In Felix Holt la figura di Medea si lega alla Woman Question, cioè la questione dell’emancipazione femminile. Il rapporto con il mito si stabilisce attraverso paralleli tematici: Jermyn, che rifiuta Mrs. Transome per sposare un’altra donna, ricorda quanto Giasone fa con Medea; entrambi, non sentendosi in debito verso l’amata, non si fanno scrupoli ad abbandonarla.

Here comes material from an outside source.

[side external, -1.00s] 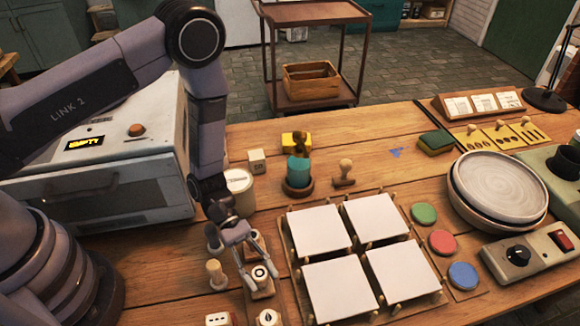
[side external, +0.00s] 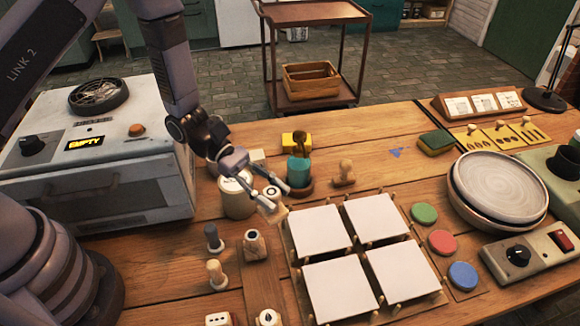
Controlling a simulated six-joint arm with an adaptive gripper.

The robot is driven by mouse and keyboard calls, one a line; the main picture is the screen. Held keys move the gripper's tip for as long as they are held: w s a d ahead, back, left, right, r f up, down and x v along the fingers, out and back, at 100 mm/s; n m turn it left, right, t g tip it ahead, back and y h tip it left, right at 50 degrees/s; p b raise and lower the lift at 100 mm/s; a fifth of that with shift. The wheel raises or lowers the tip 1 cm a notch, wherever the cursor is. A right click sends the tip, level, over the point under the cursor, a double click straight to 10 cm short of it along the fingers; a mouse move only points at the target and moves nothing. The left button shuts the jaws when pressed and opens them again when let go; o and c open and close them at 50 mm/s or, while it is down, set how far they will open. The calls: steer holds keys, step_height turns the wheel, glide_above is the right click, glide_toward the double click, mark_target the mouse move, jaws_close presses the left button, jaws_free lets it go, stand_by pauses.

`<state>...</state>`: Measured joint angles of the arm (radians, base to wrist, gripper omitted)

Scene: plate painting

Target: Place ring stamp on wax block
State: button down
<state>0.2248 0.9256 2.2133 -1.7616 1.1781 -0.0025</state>
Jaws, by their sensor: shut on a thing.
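The ring stamp (side external: 272,205) has a pale top with a dark ring mark and a light wooden body. My gripper (side external: 276,198) is shut on it and holds it in front of the turquoise piece, near the back left corner of the white tiles. The fingers hide part of the stamp.
A turquoise piece in a brown round holder (side external: 300,190) stands between my gripper and the yellow block. A pale tub (side external: 238,202) is close by on the left. Several stamps, one at the rack (side external: 255,245), stand in front. White tiles (side external: 320,231) fill the middle.

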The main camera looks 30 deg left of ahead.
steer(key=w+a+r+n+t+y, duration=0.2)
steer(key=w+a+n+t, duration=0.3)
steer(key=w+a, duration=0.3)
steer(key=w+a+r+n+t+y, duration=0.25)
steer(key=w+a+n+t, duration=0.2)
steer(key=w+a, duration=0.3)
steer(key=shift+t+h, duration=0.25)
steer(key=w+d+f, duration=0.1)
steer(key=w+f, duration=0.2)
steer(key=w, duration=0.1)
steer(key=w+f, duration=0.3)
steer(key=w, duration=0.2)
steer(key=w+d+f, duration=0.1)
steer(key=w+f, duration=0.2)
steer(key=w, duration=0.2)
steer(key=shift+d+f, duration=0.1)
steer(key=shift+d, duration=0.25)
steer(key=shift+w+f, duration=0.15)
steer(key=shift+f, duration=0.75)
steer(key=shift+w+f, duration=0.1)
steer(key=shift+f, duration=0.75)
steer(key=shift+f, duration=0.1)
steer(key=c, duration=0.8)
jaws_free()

In Daniel Deronda George Eliot lega la ripresa di Medea a due problematiche, la Woman Question e l’esclusione sociale. Il rapporto con il mito viene stabilito da un personaggio (Mr. Vandernoodt), il quale paragona il rapporto che lega Gwendolen, Grandcourt e Lydia a quello tra Creusa, Giasone e Medea. Grandcourt, come Giasone, è diviso tra due donne, ovvero Lydia, la precedente amante, che viene allontanata come succede a Medea, e Gwendolen, che diventa la nuova sposa, come Creusa. Inoltre il parallelo con il mito emerge attraverso la rielaborazione del “dono di morte”: come Medea si vendica inviando a Creusa dei doni avvelenati che le tolgono la vita, così Lydia fa recapitare a Gwendolen i gioielli di Grandcourt che le spettavano di diritto con le nozze e li accompagna con la sua maledizione verso il nuovo matrimonio e la nuova moglie. Il mito emerge poi nuovamente nella seconda parte del romanzo, anche se in modo meno esplicito, e riguarda Gwendolen, Daniel Deronda e Mirah. Daniel, come Giasone, è conteso tra due donne: Gwendolen, che viene rifiutata (come Medea) e Mirah che, come Creusa, Deronda sceglie di sposare per convenienza sociale e politica.